--- Collected material ---
BEGIN

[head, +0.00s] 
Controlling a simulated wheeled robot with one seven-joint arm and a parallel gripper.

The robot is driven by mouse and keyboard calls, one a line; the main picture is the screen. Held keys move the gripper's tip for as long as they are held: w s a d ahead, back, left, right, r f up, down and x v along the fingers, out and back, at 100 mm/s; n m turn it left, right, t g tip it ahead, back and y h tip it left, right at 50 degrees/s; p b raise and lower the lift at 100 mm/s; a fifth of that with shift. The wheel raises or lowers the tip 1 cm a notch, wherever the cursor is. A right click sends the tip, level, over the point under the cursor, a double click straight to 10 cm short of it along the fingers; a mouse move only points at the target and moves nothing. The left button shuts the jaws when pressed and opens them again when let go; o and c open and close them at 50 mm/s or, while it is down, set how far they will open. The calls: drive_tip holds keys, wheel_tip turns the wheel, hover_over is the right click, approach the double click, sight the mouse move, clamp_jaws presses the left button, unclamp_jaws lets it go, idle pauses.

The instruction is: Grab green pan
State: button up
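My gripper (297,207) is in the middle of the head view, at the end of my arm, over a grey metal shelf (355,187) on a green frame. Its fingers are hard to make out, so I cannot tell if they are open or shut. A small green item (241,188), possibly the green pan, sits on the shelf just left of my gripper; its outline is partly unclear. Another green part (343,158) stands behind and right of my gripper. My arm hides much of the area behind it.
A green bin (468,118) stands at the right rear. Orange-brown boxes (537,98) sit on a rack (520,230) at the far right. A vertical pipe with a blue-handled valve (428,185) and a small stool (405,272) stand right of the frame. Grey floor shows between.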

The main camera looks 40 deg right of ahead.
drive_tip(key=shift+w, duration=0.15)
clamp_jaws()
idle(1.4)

END

--- What is expected ---
Copy the lines from the start of the data verbatim, stopping after the line containing "Controlling a simulated".

--- Task output ---
[head, +0.00s] 
Controlling a simulated wheeled robot with one seven-joint arm and a parallel gripper.

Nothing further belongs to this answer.